[Data extract]
--------------------------------------------------

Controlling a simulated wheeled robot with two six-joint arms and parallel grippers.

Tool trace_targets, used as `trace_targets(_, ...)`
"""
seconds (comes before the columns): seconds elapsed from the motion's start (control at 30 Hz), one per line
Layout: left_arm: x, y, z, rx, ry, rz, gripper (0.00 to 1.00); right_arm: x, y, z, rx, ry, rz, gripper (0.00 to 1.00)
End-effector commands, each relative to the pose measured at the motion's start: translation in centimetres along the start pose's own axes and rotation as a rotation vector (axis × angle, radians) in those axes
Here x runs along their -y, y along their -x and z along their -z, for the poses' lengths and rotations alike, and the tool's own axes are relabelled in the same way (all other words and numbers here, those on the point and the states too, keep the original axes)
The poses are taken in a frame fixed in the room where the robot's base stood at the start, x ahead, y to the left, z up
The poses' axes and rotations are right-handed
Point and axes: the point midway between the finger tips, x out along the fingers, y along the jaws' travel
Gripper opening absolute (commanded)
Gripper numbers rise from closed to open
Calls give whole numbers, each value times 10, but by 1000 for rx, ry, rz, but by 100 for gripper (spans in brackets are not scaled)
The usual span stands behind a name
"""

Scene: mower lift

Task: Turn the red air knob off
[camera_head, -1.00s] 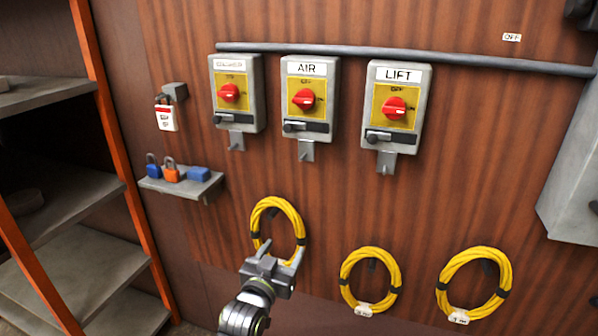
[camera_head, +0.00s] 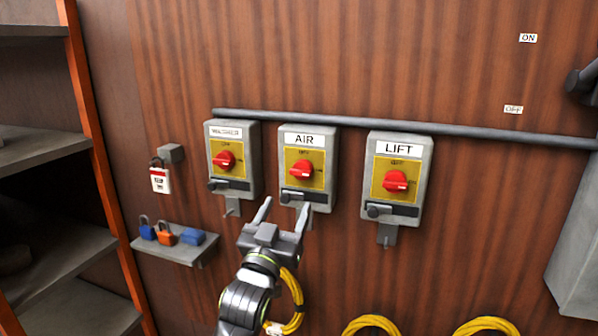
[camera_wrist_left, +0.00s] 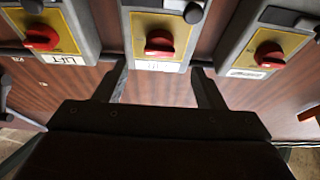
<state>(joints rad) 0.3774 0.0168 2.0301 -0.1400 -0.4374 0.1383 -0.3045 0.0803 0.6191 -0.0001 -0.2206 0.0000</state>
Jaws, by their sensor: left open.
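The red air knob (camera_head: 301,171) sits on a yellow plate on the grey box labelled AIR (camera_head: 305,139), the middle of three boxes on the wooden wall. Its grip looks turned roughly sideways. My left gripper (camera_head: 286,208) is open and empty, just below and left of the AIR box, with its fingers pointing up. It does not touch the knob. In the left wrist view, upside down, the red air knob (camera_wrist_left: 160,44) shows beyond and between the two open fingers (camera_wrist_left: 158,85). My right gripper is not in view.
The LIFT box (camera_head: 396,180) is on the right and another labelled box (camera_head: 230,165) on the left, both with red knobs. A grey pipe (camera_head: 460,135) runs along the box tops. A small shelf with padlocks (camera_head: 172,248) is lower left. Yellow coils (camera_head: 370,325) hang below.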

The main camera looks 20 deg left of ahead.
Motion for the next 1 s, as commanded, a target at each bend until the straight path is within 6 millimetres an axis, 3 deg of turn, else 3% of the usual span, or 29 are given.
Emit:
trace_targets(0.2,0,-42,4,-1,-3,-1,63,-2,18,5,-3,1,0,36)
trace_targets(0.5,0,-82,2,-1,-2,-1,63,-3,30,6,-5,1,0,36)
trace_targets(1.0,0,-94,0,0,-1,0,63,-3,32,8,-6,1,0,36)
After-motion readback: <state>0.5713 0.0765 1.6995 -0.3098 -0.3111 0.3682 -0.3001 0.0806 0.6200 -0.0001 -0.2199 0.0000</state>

--------------------------------------------------

[Written request] From the "Motion for the" line to the close of the listing, restate each line word for word.

[Task result]
Motion for the next 1 s, as commanded, a target at each bend until the straight path is within 6 millimetres an axis, 3 deg of turn, else 3% of the usual span, or 29 are given.
Emit:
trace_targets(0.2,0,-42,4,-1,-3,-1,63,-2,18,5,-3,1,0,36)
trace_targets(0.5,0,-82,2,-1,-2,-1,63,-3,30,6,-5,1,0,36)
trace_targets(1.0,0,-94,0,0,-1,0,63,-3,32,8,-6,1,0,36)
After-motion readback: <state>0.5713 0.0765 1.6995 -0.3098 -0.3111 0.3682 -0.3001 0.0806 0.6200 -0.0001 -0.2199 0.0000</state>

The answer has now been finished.